Now, after that long digression, back to praising Reeve’s book. Anyone familiar with Mormon history will marvel at the rich and varied sources he consults. Notably, he identified and (with the help of LaJean Carruth) transcribed a key speech of Brigham Young’s related to the above-mentioned legislative session. From start to finish, however, the book is filled with first-class research and will prove an invaluable resource for students of Mormon history.

Some may approach this book and wonder if in focusing on the racialization of Mormons, Reeve somehow excuses or downplays the racism Mormons adopted toward nonwhite peoples. It seems to me that — as is true of studies of “whiteness” more generally — Reeve shows just how pervasive and complex notions of race were in nineteenth-century America. White Americans trying to explain Mormonism almost had to use race as one of their explanations for its development and deviance.

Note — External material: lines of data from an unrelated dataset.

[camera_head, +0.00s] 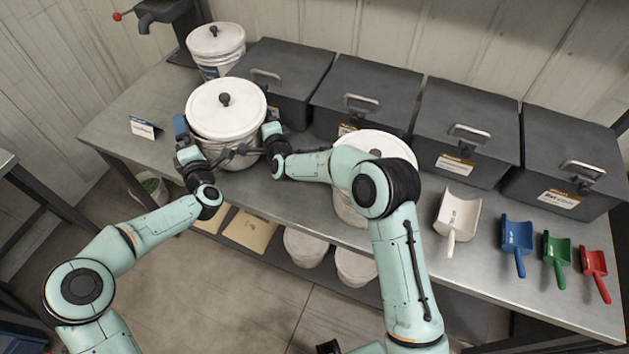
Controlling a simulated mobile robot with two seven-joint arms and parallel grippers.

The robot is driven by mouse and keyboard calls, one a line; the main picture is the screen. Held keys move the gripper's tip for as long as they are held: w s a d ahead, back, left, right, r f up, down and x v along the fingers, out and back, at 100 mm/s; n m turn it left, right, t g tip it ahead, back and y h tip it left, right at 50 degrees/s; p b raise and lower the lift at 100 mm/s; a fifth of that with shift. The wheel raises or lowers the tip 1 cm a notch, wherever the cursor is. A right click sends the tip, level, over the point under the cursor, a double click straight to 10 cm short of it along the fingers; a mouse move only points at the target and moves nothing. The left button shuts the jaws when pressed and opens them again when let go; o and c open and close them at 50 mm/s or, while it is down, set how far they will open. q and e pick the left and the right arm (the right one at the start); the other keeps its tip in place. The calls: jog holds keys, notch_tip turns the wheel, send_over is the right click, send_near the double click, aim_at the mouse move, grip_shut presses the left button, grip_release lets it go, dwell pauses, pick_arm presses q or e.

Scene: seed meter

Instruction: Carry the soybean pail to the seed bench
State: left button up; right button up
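A white lidded pail (226,112) with a dark knob is at the left part of the grey bench (125,107). My left gripper (182,136) is against its left side, and my right gripper (270,131) is against its right side. The fingers are small and partly hidden, so I cannot tell whether they are closed on the pail. The pail's label is not readable, and whether its base touches the bench is unclear. A second lidded pail (217,45) stands behind it. A third white lid (374,142) shows partly behind my right arm.
Several dark lidded bins (365,95) line the back of the bench. A white scoop (458,213) and blue (517,238), green (556,252) and red (594,266) scoops lie at the right. A small sign (145,128) stands at the left. White tubs (304,247) sit below.

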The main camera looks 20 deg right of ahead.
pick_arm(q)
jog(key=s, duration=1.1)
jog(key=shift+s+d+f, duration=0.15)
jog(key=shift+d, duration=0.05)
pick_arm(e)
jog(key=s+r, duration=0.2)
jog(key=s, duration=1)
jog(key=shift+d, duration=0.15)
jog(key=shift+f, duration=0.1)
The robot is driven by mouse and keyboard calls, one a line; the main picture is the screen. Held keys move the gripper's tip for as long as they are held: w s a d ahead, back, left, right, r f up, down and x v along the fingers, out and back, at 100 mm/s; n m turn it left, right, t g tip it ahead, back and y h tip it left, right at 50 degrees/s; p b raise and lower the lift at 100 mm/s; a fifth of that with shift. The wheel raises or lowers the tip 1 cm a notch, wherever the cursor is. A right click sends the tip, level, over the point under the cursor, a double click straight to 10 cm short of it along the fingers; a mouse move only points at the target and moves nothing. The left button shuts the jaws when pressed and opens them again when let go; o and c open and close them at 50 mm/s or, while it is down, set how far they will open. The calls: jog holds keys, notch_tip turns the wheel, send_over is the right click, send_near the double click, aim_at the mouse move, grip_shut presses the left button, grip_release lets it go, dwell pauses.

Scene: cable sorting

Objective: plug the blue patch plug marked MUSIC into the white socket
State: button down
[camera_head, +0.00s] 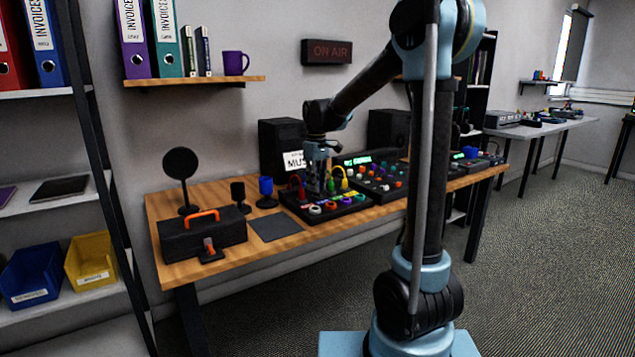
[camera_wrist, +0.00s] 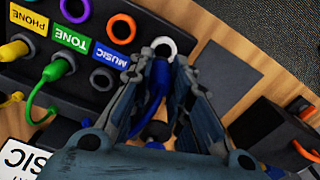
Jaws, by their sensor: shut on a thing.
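In the wrist view, my gripper (camera_wrist: 166,62) is shut on the blue patch plug (camera_wrist: 155,88), which shows between the fingers. The white socket (camera_wrist: 164,46) is a white ring at the edge of the black patch panel (camera_wrist: 60,112), right at the fingertips. The plug's tip is hidden, so I cannot tell whether it is inside the socket. A blue MUSIC label (camera_wrist: 110,55) is on the panel. In the head view, my gripper (camera_head: 317,188) points down over the panel (camera_head: 345,207). A white tag reading MUS (camera_head: 294,160) stands behind it.
Red, green and yellow cables stand in the panel beside my gripper. A mixer (camera_head: 378,181) stands to the right.

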In a final chapter, Reeve quickly moves through the twentieth century, ending with the observation that Mormons quickly went from being “securely white” to “too white.” During the 2012 election, Democrats denounced Mitt Romney as the “whitest white man to run for president in recent memory.” It is perhaps obvious that many otherwise smart individuals write very dumb things during presidential campaigns. Until 2012, all major-party nominees for the presidency were very white white men. Similarly, commentators mocked the existence of black Mormons, failing to recognize that the LDS Church is more racially diverse than most mainline Protestant denominations, for instance. Most American Christians have preferred to forget their histories of race. If not of their own choosing, Mormons have been grappling with theirs.